Isn't the switch from X11 to Wayland the most painful switch that happened in the linux world ? Even going from python 2 to 3 was not as bad

The move from kernel 2.4.x to 2.6.x was pretty painful. The absolute slog from 2.6 to 3.0 and a development model that a least somewhat resembles the model used today was exhausting.

In case you weren't there, the "even" kernels (e.g. 2.0, 2.2, 2.4, and 2.6) were the stable series while the "odd" kernels (e.g. 2.1, 2.3, 2.5) were the development series, the development model was absolutely mental and development moved at a glacial pace compared to today's breakneck speed.

The pre-git days were less than ideal.
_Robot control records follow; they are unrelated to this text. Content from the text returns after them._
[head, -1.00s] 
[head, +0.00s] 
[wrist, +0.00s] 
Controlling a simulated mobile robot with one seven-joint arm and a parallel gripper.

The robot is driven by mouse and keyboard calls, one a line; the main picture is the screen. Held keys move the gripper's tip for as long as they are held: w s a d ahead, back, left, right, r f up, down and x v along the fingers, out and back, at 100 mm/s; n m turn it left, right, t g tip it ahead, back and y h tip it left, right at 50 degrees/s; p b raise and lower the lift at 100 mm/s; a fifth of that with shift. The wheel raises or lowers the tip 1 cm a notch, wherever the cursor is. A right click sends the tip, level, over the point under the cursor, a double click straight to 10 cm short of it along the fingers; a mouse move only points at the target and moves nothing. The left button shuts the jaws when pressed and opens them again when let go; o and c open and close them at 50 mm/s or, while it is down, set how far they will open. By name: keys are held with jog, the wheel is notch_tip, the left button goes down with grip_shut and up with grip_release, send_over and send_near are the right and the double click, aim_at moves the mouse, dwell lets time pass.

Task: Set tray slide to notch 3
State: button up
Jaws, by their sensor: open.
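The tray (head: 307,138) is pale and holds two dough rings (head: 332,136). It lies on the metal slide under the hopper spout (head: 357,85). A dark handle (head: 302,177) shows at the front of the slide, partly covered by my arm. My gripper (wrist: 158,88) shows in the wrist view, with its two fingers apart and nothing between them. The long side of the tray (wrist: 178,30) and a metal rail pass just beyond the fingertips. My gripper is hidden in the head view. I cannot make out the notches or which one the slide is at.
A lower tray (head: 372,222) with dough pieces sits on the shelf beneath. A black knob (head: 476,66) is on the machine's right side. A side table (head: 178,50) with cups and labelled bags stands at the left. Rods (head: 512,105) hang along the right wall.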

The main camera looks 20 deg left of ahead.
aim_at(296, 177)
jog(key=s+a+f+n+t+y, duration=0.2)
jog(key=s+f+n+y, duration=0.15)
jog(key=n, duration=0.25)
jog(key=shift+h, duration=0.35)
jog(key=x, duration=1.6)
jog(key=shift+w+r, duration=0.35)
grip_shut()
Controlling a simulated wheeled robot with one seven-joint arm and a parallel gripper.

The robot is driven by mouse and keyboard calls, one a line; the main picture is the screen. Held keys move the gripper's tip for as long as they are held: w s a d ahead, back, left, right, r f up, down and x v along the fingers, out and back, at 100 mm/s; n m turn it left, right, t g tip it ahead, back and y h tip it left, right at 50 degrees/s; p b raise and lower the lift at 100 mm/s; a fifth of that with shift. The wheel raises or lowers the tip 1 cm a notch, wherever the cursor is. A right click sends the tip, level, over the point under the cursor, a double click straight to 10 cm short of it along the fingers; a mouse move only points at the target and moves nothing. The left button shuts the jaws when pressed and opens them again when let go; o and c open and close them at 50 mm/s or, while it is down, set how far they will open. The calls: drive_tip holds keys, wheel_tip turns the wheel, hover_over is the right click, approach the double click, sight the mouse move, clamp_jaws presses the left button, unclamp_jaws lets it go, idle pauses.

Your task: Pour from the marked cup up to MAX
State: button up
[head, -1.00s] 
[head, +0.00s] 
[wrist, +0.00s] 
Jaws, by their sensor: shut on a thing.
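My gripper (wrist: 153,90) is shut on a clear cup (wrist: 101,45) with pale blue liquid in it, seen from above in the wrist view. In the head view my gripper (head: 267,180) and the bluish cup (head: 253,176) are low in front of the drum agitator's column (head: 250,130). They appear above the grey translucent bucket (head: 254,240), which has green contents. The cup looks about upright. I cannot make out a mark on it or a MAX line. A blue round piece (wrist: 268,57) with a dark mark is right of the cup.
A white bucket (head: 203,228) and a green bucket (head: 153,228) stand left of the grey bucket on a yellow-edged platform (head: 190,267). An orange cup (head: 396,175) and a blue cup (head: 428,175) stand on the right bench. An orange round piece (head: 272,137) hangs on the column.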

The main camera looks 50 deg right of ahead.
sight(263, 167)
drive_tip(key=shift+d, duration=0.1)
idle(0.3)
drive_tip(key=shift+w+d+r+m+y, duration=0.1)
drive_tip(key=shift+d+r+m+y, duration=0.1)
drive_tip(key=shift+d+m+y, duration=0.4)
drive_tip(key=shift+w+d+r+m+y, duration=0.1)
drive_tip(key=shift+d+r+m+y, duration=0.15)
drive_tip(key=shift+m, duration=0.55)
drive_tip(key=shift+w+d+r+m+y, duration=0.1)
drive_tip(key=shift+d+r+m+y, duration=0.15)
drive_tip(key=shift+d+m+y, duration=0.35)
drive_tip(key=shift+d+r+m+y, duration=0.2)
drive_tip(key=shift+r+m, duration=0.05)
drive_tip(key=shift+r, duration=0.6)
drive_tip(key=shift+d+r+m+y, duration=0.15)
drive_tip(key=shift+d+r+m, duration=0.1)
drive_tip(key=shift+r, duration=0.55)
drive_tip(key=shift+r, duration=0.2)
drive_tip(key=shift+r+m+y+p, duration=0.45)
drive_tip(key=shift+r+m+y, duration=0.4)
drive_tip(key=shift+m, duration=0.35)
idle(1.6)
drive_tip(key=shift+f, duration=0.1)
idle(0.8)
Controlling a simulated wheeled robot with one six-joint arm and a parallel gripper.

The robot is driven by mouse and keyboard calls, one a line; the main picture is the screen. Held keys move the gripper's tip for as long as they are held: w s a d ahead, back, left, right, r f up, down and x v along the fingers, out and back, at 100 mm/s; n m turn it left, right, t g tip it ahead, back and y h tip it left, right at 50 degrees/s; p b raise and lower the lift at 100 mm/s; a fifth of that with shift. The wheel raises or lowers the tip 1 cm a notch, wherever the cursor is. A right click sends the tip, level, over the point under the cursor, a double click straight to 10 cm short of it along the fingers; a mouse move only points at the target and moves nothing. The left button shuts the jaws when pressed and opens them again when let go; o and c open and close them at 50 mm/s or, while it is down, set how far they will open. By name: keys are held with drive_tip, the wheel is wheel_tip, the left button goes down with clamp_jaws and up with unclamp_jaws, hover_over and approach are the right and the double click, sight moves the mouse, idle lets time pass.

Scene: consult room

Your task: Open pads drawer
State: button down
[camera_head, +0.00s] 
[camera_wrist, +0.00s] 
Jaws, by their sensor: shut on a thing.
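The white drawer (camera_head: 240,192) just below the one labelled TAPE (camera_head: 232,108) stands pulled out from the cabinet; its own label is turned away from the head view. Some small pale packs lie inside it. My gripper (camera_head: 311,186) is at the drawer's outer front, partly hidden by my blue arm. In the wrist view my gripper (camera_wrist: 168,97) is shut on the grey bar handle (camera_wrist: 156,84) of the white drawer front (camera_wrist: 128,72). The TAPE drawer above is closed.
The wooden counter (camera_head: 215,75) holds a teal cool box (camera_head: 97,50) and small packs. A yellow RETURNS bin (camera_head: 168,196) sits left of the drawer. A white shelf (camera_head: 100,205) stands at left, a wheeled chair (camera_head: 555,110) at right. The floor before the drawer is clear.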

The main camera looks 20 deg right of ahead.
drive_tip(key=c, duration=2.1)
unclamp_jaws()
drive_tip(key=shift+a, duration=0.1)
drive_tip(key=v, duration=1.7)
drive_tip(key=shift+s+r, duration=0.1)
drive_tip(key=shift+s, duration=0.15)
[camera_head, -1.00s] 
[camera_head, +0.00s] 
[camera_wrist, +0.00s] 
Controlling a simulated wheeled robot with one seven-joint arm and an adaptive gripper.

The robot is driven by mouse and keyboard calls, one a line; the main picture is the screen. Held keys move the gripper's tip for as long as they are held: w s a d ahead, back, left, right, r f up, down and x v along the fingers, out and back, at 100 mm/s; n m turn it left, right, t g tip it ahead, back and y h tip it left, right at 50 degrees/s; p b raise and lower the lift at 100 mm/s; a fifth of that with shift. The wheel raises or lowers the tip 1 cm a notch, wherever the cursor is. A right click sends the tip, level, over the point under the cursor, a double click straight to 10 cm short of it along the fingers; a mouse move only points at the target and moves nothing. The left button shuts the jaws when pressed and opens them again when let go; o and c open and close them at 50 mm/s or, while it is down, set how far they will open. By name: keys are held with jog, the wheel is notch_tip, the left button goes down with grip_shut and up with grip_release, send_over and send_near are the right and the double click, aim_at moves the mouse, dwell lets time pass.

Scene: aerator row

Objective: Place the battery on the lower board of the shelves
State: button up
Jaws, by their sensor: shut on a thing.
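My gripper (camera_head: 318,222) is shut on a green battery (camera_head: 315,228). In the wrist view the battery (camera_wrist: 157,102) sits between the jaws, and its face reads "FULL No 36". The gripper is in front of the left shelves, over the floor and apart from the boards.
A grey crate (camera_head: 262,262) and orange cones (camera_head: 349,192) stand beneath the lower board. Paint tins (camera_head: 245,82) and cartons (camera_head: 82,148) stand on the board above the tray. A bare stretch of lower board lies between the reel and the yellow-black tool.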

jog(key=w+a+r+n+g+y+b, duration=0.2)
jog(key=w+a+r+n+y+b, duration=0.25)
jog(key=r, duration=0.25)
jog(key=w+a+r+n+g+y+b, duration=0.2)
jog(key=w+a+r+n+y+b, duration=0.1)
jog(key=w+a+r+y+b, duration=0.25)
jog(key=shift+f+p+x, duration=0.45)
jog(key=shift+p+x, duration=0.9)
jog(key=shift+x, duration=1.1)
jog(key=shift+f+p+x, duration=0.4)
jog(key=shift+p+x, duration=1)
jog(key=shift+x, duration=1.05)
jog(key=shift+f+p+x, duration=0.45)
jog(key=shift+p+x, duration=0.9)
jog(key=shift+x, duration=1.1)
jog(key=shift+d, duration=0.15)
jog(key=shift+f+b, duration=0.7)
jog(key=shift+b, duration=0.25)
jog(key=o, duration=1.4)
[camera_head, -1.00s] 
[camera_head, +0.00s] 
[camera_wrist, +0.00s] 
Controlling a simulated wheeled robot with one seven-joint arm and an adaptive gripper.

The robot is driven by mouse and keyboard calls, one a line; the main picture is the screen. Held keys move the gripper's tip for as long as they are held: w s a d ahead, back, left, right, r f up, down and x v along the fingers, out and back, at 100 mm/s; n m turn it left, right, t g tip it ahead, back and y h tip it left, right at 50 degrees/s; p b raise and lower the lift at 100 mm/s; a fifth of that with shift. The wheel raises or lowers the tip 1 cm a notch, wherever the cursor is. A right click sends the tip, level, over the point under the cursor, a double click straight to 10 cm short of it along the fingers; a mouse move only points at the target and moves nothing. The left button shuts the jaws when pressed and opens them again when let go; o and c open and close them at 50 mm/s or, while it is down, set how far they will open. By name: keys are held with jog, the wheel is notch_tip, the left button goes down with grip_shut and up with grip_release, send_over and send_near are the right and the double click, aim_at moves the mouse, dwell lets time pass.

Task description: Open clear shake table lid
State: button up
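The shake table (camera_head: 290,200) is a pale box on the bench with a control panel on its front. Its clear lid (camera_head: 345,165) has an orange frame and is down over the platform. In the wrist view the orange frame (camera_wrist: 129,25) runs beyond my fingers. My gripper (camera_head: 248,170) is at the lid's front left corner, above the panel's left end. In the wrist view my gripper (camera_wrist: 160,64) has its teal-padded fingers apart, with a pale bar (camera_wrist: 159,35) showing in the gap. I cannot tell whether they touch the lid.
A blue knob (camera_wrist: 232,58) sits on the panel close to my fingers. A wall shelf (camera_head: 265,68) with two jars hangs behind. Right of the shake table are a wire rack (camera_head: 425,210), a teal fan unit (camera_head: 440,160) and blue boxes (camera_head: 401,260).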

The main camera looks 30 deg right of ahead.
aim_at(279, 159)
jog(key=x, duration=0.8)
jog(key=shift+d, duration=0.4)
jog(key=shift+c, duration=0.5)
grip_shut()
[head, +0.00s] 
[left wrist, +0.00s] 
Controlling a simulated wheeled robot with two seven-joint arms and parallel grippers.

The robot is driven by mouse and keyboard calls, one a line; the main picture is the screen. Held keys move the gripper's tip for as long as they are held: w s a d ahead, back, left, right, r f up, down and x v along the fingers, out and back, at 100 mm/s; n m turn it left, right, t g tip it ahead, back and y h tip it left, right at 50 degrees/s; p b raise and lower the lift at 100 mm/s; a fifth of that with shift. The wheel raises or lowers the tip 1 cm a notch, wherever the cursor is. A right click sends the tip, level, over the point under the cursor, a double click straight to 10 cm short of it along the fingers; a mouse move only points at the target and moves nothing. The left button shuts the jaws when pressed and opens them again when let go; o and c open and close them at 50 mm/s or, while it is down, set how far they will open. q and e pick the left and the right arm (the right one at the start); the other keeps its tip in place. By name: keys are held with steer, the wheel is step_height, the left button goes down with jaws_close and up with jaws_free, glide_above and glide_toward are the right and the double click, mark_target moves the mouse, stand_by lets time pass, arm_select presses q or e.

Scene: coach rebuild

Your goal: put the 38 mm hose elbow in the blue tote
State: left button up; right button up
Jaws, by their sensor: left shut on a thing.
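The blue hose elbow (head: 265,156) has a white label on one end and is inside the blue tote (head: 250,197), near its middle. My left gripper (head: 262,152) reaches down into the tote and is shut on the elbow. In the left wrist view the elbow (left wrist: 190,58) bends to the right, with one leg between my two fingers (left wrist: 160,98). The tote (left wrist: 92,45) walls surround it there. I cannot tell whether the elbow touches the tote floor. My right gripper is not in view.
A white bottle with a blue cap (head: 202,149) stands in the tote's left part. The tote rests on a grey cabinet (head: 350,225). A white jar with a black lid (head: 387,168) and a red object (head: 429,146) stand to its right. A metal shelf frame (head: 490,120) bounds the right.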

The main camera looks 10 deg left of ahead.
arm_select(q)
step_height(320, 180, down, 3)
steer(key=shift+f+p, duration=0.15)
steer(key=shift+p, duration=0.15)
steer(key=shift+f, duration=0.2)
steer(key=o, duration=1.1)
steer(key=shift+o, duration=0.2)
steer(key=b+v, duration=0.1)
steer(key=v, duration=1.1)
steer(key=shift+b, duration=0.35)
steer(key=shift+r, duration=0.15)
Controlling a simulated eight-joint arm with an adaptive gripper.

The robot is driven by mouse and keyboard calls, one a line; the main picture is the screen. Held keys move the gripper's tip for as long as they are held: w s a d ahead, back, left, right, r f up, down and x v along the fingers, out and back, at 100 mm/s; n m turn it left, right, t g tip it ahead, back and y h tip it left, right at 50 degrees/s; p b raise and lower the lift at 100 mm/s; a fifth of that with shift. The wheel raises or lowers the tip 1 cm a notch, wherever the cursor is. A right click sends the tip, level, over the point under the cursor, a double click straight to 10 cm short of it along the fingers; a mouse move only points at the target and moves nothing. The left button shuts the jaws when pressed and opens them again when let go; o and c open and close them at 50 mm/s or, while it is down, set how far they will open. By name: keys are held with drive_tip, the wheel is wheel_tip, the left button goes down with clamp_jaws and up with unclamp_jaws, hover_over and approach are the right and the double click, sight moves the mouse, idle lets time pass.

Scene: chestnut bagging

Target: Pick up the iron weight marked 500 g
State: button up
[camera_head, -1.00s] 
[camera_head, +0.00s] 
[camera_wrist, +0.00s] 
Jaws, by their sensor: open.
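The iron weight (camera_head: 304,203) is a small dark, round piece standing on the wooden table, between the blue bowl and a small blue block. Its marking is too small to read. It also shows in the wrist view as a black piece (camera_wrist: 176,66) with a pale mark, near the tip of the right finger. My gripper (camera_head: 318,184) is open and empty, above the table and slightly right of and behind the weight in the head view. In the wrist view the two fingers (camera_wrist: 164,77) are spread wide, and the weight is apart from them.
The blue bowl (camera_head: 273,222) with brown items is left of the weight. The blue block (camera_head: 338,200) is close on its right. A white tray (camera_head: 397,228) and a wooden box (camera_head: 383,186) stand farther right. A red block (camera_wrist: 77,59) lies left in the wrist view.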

The BitKepper years were... interesting, politically and philosophically speaking.

Also, KDE4 was a dark, dark period.

To me the most painful switch was Gnome 2 to Gnome 3. I still miss Gnome 2.

I left Gnome 3 for other WMs (eventually settled on cinnamon), but every once in a while I decided to give Gnome 3 a try, just to be disappointed again. I felt like those people in abusive romantic relationships that keep coming back and divorcing over and over again. "Oh, Gnome has really changed now, he won't beat me again this time!".

X11 to Wayland was painless for me. I guess it depends on what you need from it.

What about systemd?

  • Systemd was easy for me. All things worked in transition and have the big advantage that don't need shell scripts for create services. Wayland..., is slow, buggy, applications close without reason...

    • How on earth would Wayland be slow? Like it's literally an IPC on top of the lowest level Linux kernel API (DRM), displaying buffers.

      It was partially made for car infotainment systems that are knowingly weak hardware.

      1 reply →

  • systemd was a problem for early adopters (e.g., Fedora). Distros like Debian joined the party later and, as a result, got things way more stable. I never had any systemd-related problem in Debian, while for Fedora (some years earlier) I had some bugs affecting my ability to work. They all seem to work very fine now. Things took a while to mature, but it just works now.

  • I haven't had a single issue with Systemd and the transition was measured in years, not decades.